When determining the permissibility of a private representation, the former prosecutor should begin
with Rule 1.11(b), which governs the potential conflicts of interest that may arise for an attorney
who has moved from public employment to private practice. Specifically, Rule 1.11(b) states, in
pertinent part, that, unless otherwise permitted by law, "a lawyer shall not represent a private client
in connection with a matter in which the lawyer participated personally and substantially as a public
officer or employee, unless the private client and the appropriate government agency consent after
consultation." This rule, effective since January 1, 2000, is similar, but not identical, to its
predecessor, DR 9-101(B), which stated that "a lawyer should not accept private employment in a
matter in which he had substantial responsibility while he was a public employee unless the public
entity by which he was employed consents after full disclosure." Rule 1.11(b) differs from that
earlier rule in three ways: 1) it replaced the former, "in which he had substantial responsibility" with
"participated in personally and substantially;" 2) it replaced, "in a matter," with "in connection with
a matter;" and 3) it changed the curative consent requirement so that rather than requiring it from just
the public entity who was the employer, consent is now needed both from the government agency
and the new private client.
This committee rendered a number of opinions applying DR 9-101(B) specifically to former
Commonwealth's Attorneys with private clients. See, LEOs 285, 303, 604, 702, 1012, 1241, 1243
1371, and 1570. For several reasons, those opinions provide little guidance for resolving the
application of Rule 1.11(b) to your hypothetical scenarios. First, Rule 1.11(b) expanded the
potential for conflicts by moving to the "in connection with a matter" test. Thus, the opinions
interpreting the former, narrower, test would not be instructive for resolving your questions. Second,
all of those former opinions, except for 1570, rejected the possibility of curing any "public-to-private" conflicts via consent. As the new Rules for Professional Conduct do include a new, precise
consent option in Rule 1.11(b), most of the former opinions, again, will not prove instructive for
your hypothetical scenarios. This Committee expressly opines, in line with LEO 1570, that consent
obtained pursuant to the curative provision of Rule 1.11 (b) will cure any conflict of interest arising
under that subsection.
Each of your scenarios involves two proceedings regarding a defendant: one case in the past
involving the Commonwealth Attorney's Office followed by a new case with an attorney formerly
from that office now representing the private client. To resolve for each scenario whether or not the
new, private case creates a conflict of interest under Rule 1.11 (b), two questions must be addressed.

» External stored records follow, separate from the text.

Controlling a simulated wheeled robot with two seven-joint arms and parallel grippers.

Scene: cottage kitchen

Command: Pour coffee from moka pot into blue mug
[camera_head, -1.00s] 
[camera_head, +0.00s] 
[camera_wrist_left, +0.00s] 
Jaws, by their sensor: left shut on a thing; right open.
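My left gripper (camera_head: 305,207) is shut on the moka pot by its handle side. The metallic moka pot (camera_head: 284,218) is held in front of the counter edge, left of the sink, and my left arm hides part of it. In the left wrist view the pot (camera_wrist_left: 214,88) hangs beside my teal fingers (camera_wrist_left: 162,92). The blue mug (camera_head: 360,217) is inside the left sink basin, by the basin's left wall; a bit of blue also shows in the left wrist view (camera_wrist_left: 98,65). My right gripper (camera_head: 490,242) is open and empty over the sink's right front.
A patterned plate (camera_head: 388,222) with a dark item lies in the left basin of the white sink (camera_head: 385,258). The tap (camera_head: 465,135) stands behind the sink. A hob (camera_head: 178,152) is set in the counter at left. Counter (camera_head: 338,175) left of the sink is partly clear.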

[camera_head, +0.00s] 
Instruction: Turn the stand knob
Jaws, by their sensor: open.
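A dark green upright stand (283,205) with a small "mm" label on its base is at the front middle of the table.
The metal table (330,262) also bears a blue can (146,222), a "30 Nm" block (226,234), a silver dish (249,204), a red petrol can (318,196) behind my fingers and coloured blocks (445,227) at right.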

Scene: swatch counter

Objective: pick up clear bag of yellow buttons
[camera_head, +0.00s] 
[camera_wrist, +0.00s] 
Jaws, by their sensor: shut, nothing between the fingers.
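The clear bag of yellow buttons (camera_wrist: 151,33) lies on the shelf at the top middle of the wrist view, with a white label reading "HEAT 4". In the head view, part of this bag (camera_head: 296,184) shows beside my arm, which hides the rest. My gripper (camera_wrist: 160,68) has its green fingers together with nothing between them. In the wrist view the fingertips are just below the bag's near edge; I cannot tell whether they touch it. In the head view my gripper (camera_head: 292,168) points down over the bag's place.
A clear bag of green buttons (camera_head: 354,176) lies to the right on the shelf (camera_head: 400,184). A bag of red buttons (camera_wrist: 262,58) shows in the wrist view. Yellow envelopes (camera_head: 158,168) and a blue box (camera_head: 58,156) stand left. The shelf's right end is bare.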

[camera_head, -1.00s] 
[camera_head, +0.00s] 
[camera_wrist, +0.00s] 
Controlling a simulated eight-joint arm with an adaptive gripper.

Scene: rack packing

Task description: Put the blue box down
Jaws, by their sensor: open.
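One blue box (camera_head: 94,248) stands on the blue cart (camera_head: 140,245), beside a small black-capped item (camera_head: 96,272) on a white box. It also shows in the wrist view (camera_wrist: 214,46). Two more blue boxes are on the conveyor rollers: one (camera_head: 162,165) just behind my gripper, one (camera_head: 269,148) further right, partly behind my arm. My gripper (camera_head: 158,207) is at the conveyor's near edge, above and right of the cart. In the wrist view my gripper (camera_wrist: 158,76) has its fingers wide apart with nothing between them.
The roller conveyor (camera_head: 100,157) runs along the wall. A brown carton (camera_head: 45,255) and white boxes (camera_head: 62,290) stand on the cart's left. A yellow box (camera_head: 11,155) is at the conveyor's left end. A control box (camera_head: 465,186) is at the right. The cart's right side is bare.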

First, is the attorney representing the new client "in connection with a matter" from the attorney's
work as prosecutor? If so, the second question to resolve is whether the attorney had been
"personally and substantially" involved in the prior case.
As to the first question regarding "in connection with a matter," Rule 1.11 (e) defines "matter" to include, "any judicial or other proceeding, application, request for a ruling or other determination, contract, claim, controversy, investigation, charge, accusation, arrest or other particular matter involving a specific party or parties; and ...any other matter covered by the conflict of interest rules of the appropriate government agency." As mentioned above, the new rule does not simply trigger conflicts where the private client is
represented in the same matter, but rather "in connection with" the same matter. That phrase is not
defined in the rule, nor is its significance specifically addressed in the comments to Rule 1.11.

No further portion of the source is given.